Official logo of Skowhegan High School featuring Indian figure. Credit: Courtesy SAD 54

The Skowhegan-area school district is the last in the state to use the Indians nickname for its sports teams. The school board has again opened the door to consideration of dropping the offensive nickname. This is an important opportunity to end a divisive chapter in the community’s history.

After continued pressure from Maine’s Native American tribes, the SAD 54 school voted last week to once again hold another public forum on the topic in January.

They will once again hear from tribal members and their supporters, which include Gov.-elect Janet Mills, that use of the Indian nickname and mascot are offensive. Board members will also hear from defenders of the name who will argue that it is part of their heritage and meant to respect Native Americans.

When it comes to offensive mascots and team names, there aren’t two legitimate sides of the debate, however. When a group of people, or your neighbor or a relative, tells you that something you are doing is offensive or hurtful, you should stop doing it. Trying to convince them you mean no harm is beside the point. So is citing a long history of using the mascot and nickname.
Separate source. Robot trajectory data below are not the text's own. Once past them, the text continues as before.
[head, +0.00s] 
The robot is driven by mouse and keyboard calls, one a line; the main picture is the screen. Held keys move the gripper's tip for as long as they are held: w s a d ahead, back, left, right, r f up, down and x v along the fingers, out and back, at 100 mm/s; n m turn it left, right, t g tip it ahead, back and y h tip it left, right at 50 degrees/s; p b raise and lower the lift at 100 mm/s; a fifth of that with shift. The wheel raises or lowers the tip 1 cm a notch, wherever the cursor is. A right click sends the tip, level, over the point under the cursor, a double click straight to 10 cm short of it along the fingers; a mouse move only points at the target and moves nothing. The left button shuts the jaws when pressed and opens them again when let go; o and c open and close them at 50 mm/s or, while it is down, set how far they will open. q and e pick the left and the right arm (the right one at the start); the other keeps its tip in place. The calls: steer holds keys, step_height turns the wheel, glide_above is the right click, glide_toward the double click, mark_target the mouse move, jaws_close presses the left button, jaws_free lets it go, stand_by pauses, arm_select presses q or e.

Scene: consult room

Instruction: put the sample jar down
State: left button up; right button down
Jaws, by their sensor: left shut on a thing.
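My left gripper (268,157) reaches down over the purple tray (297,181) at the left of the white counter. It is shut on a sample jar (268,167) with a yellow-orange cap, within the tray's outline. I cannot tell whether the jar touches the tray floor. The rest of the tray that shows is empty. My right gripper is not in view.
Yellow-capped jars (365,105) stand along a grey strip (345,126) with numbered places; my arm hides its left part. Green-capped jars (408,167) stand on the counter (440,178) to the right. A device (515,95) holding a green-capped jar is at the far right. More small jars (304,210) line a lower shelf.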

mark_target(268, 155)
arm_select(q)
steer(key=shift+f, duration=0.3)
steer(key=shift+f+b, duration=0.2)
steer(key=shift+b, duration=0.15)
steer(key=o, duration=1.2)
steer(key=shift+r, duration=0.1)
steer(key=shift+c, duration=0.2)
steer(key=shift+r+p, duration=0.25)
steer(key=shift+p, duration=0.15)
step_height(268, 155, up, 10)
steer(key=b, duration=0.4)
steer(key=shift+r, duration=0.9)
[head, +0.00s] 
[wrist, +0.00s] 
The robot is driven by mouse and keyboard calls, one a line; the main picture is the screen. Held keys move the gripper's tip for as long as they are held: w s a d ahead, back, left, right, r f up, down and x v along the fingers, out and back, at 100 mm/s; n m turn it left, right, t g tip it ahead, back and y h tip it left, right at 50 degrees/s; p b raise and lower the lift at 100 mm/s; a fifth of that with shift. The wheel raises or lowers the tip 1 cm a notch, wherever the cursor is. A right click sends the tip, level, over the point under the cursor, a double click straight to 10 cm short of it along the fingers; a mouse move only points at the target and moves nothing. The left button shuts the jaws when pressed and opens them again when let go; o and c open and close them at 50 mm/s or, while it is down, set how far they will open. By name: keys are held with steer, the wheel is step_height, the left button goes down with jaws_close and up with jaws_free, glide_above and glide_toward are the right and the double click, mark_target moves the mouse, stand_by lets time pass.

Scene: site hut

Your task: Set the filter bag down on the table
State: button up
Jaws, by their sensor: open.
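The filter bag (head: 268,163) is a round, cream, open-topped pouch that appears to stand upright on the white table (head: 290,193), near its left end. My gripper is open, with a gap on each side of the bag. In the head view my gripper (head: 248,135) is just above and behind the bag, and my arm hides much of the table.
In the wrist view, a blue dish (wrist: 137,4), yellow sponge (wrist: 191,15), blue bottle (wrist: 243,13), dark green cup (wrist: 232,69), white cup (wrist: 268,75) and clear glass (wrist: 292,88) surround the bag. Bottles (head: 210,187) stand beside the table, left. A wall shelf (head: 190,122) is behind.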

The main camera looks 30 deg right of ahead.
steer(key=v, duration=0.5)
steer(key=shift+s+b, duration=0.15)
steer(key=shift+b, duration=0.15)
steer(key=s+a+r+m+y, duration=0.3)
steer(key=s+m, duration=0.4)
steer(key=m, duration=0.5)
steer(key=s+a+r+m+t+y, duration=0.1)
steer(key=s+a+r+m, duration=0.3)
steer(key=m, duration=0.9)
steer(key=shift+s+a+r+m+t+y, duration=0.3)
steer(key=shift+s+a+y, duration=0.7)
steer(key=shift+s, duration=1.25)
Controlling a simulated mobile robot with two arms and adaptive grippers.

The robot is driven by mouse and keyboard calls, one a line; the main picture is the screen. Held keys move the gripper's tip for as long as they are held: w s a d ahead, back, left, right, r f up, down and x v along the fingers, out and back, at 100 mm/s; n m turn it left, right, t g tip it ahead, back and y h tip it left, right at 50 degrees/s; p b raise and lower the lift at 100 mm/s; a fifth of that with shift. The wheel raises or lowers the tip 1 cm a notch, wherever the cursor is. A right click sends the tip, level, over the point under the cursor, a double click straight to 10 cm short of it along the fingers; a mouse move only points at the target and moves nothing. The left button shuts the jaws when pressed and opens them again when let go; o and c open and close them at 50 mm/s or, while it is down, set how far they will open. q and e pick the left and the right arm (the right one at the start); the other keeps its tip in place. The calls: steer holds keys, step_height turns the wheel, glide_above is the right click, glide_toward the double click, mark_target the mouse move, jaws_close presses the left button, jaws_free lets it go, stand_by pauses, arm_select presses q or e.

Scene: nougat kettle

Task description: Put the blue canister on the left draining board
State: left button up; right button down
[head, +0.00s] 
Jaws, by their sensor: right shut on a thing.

The U.S. Commission on Civil Rights, Maine Indian Tribal State Commission, American Psychological Association, NCAA and others have discouraged the use of tribal mascots and nicknames because of the damage they can do to tribal members, especially young people.

Slowly, Maine schools have dropped offensive names and changed offensive mascots. In 2001, Scarborough High School dropped Redskins in favor of Red Storm, the first school to make such a change. The Husson Braves became the Husson Eagles. The Old Town Indians are now the Old Town Coyotes. Nearly 30 Maine schools, from elementary schools to colleges, have changed their mascots and team nicknames in recent years.

Last year, after a complaint from a parent who was a member of the Micmac Tribe, the Wells-Ogunquit Community School District began a months-long reconsideration of its use of an Indian-head logo with its Warriors nickname. Earlier this year, the district’s board voted unanimously to drop the logo and other Native American imagery.

Nokomis High School in Newport expects to make a similar decision when it moves to a new building next year. Nokomis uses the Warriors name and an Indian-head logo.

This leaves just Skowhegan High School with the Indians name.

We understand that supporters of the nickname don’t mean to be offensive, but this sentiment misses the point. Real-life Native Americans have said the team name — and some of the rituals and chants that have accompanied it — is offensive. That should be the end of the discussion.

Skyler Lewey, an Old Town High School sophomore and Indian Island resident, summed it up well last week. “You are Indians for four years. We are Indians for our whole lives,” she told attendees at Thursday’s meeting.

Tribal members have met with members of Maine’s new Legislature to discuss a potential state law to prohibit the use of Native American mascots and names. California, Colorado, Michigan and Oregon have already passed such bans.

Such a ban could be appropriate, but it should be unnecessary. Skowhegan should follow the lead of other communities and drop the Indians name.